- _Instruction_: Answer with one number only: the number of lines that contain "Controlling".

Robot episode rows
* * *

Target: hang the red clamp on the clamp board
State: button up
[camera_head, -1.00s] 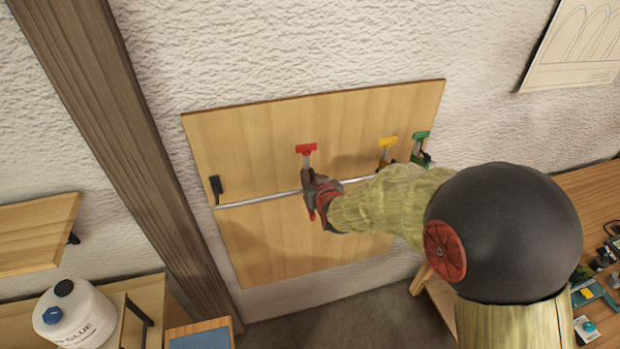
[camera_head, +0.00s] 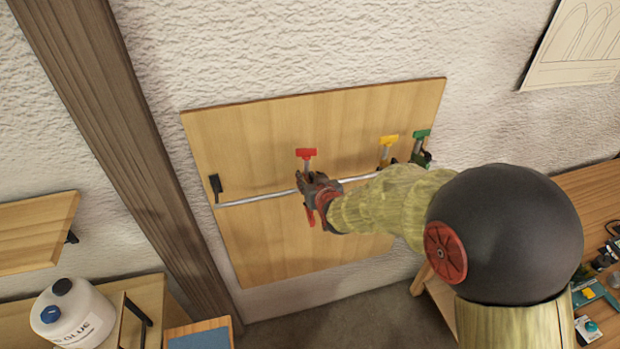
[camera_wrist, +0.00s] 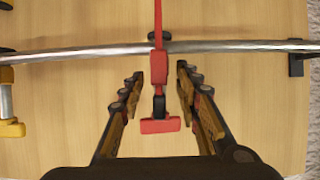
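The red clamp (camera_head: 306,154) is upright at the clamp board (camera_head: 250,250), its red T-shaped end up and its lower red part below the metal rail (camera_head: 255,199). In the wrist view the red clamp (camera_wrist: 160,68) crosses in front of the rail (camera_wrist: 100,53); I cannot tell whether it bears on it. My gripper (camera_head: 314,190) is around the clamp's middle and hides part of it. In the wrist view my gripper (camera_wrist: 160,80) is open, with a gap between the clamp and each finger.
A yellow clamp (camera_head: 388,146) and a green clamp (camera_head: 422,140) are to the right on the board. A black bracket (camera_head: 215,186) holds the rail's left end. A wooden post (camera_head: 120,140) and a glue bottle (camera_head: 75,318) are on the left. The rail left of the red clamp is clear.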

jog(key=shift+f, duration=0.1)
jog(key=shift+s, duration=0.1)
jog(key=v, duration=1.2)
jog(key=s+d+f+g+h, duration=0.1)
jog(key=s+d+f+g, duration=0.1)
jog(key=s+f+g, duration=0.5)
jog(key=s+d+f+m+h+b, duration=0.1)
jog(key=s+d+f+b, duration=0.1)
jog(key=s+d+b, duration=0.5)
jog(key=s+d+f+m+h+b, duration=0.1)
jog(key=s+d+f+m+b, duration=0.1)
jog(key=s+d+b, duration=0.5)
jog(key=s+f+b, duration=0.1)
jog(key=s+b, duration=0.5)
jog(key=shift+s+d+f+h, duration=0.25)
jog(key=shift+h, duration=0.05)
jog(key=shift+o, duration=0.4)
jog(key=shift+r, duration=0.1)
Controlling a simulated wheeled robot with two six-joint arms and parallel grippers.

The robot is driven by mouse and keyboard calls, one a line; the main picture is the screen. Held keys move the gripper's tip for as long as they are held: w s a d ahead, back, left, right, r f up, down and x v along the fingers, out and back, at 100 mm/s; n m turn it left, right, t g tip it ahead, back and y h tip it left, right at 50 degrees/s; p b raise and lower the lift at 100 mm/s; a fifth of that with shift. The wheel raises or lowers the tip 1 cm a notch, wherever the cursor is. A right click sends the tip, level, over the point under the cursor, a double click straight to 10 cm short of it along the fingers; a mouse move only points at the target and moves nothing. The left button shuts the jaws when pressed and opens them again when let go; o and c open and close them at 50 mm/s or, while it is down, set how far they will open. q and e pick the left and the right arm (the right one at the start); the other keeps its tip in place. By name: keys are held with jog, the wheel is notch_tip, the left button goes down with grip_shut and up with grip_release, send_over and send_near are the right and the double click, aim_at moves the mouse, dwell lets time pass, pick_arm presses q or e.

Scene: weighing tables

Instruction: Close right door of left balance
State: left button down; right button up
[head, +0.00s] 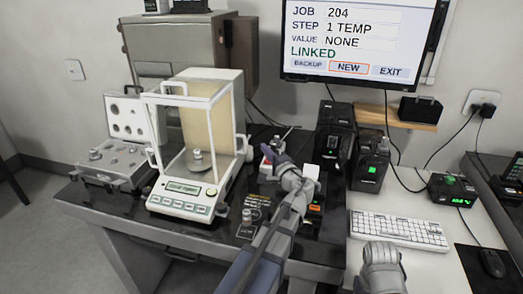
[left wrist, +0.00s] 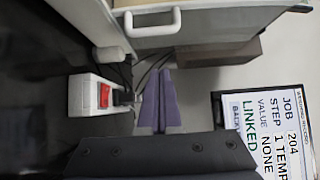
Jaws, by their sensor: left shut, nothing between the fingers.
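The left balance (head: 180,203) is white with a clear glass draft shield and stands on the dark table. A small metal weight (head: 198,160) sits on its pan. The right door's white handle (head: 242,145) is near the rear of the right side, so the door looks slid back. A white handle also shows in the left wrist view (left wrist: 150,20), at the top. My right gripper's fingers do not show.
An open weight case (head: 133,117) stands left of the balance. A white box with a red switch (left wrist: 95,95) lies near my left fingers. A small weight (head: 247,216) stands in front. Black devices (head: 336,130) and a keyboard (head: 398,229) are to the right.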

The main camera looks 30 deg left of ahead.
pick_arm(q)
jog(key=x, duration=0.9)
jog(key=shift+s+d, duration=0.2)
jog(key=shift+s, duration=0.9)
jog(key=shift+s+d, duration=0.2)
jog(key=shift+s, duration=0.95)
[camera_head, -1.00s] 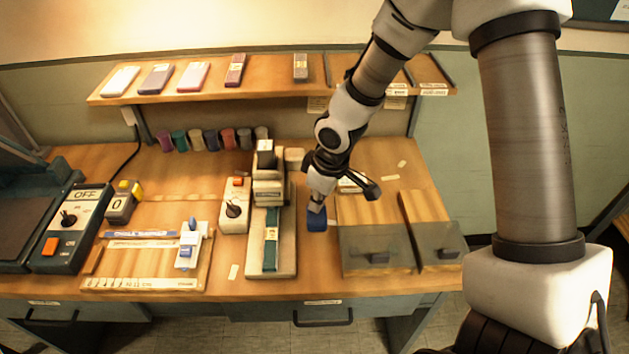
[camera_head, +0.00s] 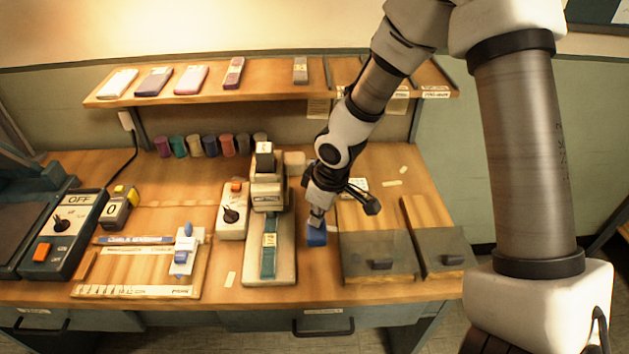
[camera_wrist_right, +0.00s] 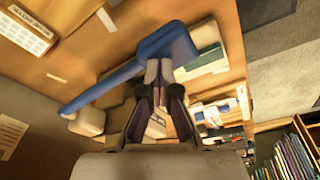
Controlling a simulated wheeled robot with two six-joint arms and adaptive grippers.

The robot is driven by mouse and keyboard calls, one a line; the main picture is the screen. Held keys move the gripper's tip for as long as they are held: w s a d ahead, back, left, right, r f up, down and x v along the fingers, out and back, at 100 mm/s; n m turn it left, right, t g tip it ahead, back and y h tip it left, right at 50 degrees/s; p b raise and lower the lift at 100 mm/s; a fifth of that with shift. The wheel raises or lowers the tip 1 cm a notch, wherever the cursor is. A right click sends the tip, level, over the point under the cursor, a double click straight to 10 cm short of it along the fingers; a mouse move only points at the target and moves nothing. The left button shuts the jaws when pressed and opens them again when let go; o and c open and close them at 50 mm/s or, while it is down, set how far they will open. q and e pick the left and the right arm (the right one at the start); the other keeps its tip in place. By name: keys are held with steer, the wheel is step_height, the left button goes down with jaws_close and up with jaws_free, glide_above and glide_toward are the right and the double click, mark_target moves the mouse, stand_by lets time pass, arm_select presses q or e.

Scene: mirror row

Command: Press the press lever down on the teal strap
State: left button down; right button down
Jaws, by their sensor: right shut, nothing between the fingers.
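The press (camera_head: 266,190) is a cream block on a long cream base. The teal strap (camera_head: 268,262) lies along the base, with a pale tag near the press head. The press lever's blue pad (camera_head: 317,236) is right of the base; in the wrist view the blue lever (camera_wrist_right: 168,40) shows its pad and long rod. My right gripper (camera_head: 317,218) is shut and empty, its tips at the pad and apparently touching it. In the wrist view its fingers (camera_wrist_right: 158,72) meet at the pad's edge. In the head view my gripper hides the rod. My left gripper is out of view.
A cream switch box (camera_head: 231,212) stands left of the press. Grey-fronted boards with handles (camera_head: 380,258) lie to the right. Several coloured rolls (camera_head: 210,146) stand behind, under a shelf (camera_head: 270,88). A slider board (camera_head: 140,268) lies at the left.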

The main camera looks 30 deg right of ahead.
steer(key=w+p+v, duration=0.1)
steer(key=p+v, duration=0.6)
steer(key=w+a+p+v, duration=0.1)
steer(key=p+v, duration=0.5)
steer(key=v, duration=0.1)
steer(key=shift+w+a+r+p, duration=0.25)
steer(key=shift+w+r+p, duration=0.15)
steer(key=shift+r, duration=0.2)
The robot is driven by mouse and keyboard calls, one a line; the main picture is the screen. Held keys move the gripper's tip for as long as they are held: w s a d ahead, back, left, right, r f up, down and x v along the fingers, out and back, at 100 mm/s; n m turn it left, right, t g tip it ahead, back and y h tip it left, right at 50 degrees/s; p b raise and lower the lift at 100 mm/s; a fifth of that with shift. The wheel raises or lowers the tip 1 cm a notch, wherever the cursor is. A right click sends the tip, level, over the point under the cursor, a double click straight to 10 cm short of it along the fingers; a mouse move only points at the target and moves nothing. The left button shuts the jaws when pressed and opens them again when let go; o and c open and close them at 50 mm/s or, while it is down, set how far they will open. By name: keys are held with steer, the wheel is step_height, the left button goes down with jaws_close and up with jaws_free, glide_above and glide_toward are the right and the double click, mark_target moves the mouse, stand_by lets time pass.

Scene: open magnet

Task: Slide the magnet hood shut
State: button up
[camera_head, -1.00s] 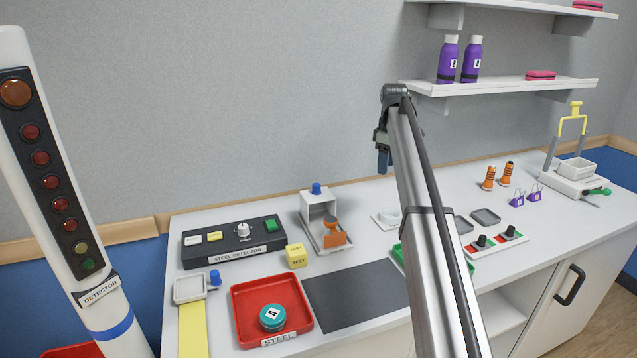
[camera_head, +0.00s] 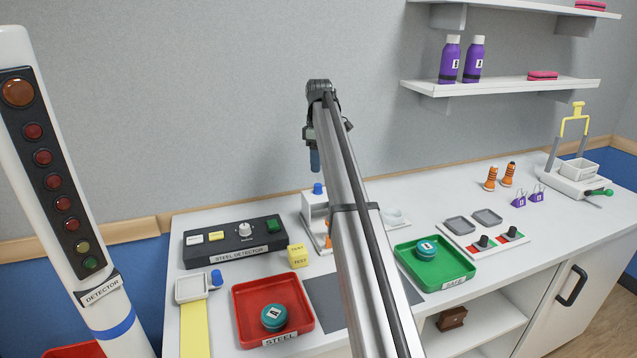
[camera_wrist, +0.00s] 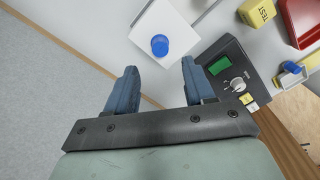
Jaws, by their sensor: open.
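The white magnet hood (camera_head: 313,205) stands at the back of the table with a blue knob (camera_head: 318,189) on top. Part of the hood and most of the orange piece (camera_head: 327,242) in front of it are hidden behind my arm. In the wrist view, the hood's white top (camera_wrist: 184,36) and its round blue knob (camera_wrist: 160,46) show just beyond the fingertips, roughly centred between them. My gripper (camera_wrist: 160,66) is open and empty, pointing down. In the head view, my gripper (camera_head: 315,162) is above the knob, apart from it.
The steel detector box (camera_head: 232,241) and a yellow test cube (camera_head: 298,256) stand left of the hood. A red tray (camera_head: 240,313) and a green tray (camera_head: 455,271), each holding a teal-topped puck, lie in front. A dark mat (camera_head: 325,305) lies between them.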

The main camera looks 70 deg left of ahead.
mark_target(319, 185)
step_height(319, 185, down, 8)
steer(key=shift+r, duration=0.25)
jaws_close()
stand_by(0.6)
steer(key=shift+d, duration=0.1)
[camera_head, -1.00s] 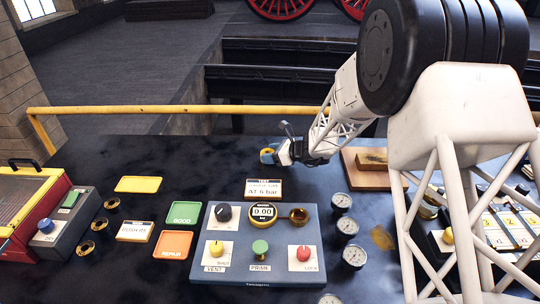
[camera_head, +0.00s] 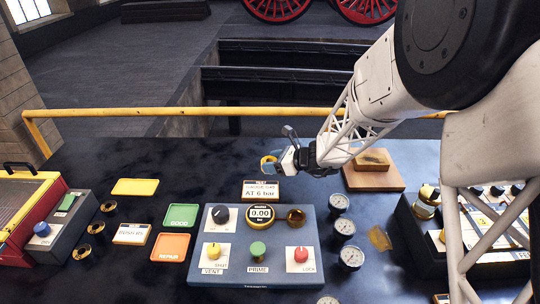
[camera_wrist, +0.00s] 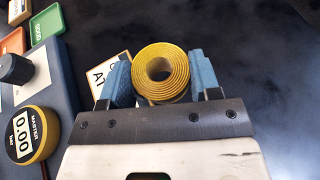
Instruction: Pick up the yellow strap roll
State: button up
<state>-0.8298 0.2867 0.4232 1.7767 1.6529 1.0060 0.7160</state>
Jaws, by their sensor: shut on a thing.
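The yellow strap roll (camera_wrist: 161,72) is a coiled yellow band with an open centre. In the wrist view it sits between the two blue fingers of my gripper (camera_wrist: 160,82), which is shut on it. I cannot tell from these views exactly how high the roll is above the table.
The test panel (camera_head: 262,268) with knobs and a gauge stands in front, with the sign (camera_head: 261,191) behind it. Several small gauges (camera_head: 341,203) line its right. A wooden block (camera_head: 374,182) lies at right. Green (camera_head: 181,217) and orange (camera_head: 171,247) trays lie left.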

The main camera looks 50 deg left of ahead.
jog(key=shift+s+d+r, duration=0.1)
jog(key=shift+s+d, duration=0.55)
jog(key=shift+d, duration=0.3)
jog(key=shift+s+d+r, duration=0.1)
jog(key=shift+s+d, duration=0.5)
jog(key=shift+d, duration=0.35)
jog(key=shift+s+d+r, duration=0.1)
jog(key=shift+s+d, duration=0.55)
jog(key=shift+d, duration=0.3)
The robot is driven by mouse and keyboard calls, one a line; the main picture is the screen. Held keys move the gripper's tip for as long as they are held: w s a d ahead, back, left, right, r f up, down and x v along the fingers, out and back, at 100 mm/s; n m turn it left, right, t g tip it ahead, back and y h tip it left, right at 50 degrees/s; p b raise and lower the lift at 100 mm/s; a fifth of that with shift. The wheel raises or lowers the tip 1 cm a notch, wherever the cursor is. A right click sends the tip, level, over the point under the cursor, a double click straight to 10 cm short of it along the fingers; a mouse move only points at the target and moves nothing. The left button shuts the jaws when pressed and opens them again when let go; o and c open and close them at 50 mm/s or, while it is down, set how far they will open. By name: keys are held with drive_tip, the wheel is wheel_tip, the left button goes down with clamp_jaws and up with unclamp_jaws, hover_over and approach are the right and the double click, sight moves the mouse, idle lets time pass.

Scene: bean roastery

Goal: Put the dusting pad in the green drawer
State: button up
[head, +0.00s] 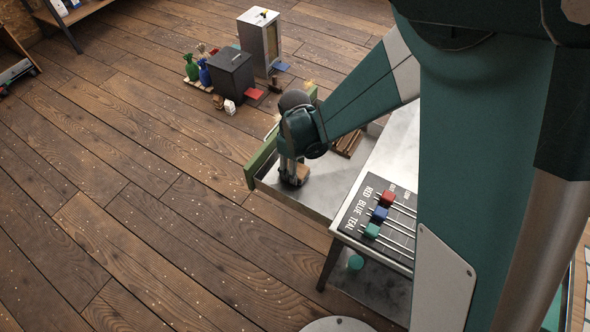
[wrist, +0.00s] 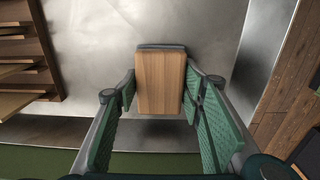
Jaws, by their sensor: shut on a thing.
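The dusting pad (wrist: 160,78), a wooden block with a dark grey edge, is between the two green ribbed fingers of my gripper (wrist: 159,100) in the wrist view. My gripper is shut on it. In the head view my gripper (head: 291,163) points down inside the open green drawer (head: 262,163), and the pad (head: 299,174) shows low between the fingers. The drawer's grey metal floor (wrist: 90,35) lies beneath the pad; I cannot tell whether they touch. The green front (wrist: 40,163) shows at the bottom of the wrist view.
A wooden slatted piece (head: 348,141) lies in the drawer, left in the wrist view (wrist: 22,62). A panel with red, blue and teal sliders (head: 374,215) is on the metal table. Bottles (head: 192,68) and boxes (head: 231,72) stand beyond on the floor. Left floor is mostly clear.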

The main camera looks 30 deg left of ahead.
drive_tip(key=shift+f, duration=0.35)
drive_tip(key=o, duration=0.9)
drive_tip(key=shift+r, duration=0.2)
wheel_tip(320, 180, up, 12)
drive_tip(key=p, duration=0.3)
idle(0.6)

* * *

- _Exercise solution_: 2